Anyway, back to videogame records before I close this out. Obviously, Q*Bert’s Qubes is not the game I would prefer to try for a world record on. I could put up a decent score, maybe as high as 300K+ given enough practice. But this would only be good for second or third place on the Twin Galaxies list. So what else does that leave?
I have been eyeing the Klax record and the Centipede 3-minute record. Klax was a good choice if I had jumped on it a couple of years ago, but now the record of 2,833,216 by Paul Hornitzky is quite formidable. I wouldn’t go as far as to say insurmountable, but it took a great deal of effort to top 1 million when I last tried this title in MAME. Part of the reason I consider the Klax record to be as formidable as it is, is the fact that the Twin Galaxies settings include difficulty ramping, a feature intended to shorten game times dramatically (otherwise wizards could sit there and play all day on one credit, something arcade operators really do not like).

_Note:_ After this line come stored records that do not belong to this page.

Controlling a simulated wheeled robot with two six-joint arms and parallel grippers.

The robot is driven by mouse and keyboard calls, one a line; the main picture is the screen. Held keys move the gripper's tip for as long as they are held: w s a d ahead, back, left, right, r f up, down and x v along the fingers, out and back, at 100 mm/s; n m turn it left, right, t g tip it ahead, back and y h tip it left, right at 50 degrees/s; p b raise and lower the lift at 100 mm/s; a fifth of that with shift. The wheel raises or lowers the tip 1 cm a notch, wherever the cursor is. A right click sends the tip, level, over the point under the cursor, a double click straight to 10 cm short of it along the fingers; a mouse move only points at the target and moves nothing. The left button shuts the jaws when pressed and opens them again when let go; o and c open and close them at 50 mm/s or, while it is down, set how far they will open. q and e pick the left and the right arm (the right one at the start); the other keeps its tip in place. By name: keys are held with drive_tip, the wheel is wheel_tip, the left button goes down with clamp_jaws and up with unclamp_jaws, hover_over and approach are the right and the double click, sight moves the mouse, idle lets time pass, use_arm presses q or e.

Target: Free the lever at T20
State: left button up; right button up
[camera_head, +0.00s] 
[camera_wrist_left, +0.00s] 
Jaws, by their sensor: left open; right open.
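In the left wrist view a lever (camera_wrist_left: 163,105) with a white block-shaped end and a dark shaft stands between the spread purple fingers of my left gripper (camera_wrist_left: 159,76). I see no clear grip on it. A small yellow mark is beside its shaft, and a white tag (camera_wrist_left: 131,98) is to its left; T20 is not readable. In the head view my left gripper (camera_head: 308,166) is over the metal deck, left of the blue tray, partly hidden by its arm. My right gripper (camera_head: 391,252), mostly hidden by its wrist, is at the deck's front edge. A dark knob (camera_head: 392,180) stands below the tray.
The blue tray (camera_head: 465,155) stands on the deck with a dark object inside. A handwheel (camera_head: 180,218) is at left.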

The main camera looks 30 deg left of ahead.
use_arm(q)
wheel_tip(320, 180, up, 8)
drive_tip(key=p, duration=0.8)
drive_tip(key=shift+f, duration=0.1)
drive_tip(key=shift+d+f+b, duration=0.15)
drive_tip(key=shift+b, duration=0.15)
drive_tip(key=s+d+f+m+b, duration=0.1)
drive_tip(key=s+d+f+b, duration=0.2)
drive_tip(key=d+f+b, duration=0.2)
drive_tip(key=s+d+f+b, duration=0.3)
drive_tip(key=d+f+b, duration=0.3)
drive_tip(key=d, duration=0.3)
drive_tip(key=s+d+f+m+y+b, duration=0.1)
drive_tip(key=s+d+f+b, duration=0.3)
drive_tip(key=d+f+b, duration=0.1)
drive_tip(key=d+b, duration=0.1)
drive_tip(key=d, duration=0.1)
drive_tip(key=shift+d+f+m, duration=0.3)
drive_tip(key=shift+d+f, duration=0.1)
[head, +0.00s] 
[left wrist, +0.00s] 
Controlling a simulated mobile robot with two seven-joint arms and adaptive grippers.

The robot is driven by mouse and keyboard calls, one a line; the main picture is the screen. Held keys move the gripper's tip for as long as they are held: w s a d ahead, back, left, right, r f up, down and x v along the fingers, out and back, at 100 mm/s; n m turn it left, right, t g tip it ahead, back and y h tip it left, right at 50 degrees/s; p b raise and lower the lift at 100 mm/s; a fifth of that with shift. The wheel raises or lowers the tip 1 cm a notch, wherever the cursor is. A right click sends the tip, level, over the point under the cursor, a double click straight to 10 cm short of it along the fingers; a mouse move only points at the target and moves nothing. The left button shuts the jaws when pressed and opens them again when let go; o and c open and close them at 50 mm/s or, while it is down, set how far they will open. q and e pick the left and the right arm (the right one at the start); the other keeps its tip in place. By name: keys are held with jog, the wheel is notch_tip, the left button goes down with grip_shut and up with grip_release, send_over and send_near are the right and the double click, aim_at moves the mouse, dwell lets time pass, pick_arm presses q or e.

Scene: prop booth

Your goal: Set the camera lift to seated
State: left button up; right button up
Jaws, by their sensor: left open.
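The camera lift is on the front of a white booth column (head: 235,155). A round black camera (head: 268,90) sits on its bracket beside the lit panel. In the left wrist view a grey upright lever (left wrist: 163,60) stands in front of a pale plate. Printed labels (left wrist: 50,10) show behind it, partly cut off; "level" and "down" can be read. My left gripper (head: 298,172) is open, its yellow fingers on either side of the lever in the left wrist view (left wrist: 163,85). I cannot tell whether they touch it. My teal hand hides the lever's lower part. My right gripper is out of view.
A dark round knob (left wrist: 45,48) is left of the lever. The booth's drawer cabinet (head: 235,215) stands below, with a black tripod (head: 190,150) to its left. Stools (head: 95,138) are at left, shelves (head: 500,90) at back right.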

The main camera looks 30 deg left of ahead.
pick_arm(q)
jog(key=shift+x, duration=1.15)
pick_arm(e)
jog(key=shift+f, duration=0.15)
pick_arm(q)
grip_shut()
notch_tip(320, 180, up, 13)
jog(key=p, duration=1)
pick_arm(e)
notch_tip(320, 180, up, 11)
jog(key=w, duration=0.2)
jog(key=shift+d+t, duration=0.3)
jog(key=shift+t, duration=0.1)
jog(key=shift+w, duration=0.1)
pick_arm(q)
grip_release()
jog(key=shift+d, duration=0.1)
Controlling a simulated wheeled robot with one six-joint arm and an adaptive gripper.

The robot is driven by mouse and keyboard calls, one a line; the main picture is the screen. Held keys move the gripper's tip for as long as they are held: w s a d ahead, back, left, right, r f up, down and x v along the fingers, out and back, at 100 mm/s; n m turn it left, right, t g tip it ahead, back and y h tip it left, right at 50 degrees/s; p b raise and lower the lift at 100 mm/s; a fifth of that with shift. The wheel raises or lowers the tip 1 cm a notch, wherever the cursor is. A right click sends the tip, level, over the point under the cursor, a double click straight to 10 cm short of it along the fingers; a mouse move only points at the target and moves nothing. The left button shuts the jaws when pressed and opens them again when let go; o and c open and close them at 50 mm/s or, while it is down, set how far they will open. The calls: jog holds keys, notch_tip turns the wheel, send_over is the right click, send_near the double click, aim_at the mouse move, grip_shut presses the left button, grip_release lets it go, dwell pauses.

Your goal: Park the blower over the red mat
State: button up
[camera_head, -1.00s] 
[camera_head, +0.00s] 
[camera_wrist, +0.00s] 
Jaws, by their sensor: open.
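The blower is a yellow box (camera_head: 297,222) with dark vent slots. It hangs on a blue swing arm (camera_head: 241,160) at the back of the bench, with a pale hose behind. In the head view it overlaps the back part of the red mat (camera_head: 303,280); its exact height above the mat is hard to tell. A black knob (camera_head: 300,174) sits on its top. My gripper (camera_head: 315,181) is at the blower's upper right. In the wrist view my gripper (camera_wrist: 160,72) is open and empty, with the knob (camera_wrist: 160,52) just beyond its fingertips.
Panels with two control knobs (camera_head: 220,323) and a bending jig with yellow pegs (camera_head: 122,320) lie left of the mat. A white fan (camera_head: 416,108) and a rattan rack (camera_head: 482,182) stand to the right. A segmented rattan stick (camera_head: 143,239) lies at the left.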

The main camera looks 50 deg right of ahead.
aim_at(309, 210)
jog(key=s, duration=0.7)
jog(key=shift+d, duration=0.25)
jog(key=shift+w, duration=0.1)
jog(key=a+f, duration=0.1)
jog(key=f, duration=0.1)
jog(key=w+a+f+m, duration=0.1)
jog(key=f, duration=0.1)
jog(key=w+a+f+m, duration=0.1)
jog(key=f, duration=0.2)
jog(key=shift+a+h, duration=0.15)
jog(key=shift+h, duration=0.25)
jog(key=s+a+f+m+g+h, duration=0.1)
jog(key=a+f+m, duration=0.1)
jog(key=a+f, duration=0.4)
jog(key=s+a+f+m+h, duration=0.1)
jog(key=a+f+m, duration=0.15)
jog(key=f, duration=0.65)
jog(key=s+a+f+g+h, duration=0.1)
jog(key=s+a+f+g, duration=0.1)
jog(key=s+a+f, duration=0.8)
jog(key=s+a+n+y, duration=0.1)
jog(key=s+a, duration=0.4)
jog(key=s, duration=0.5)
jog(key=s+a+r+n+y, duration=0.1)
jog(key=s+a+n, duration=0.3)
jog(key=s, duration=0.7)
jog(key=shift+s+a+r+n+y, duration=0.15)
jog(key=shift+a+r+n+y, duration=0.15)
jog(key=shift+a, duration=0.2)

The Centipede 3-minute record is a more tempting goal. I am pretty sure the ROM dump of the timed variant ROMs will play on a standard Centipede board. The only catch is that two-player games become unavailable in the process, and Twin Galaxies has not published the settings for this particular record. Donald Hayes, again, holds this record for now with a score of 59,106, and for better or worse it was verified by referee and no video appears to exist, so I’m going to be “in the dark” as to exactly how he did it. I’ve been able to crank out 36K+ scores with regularity playing with a mouse in MAME, though that would only be good for 11th to 13th on the current list I am looking at.
I may consider others, particularly more obscure titles. I probably won’t be in a position to ramp up to a fully publicized videogame record attempt until the latter half of 2016, so pinball is likely to stay my main focus for a while.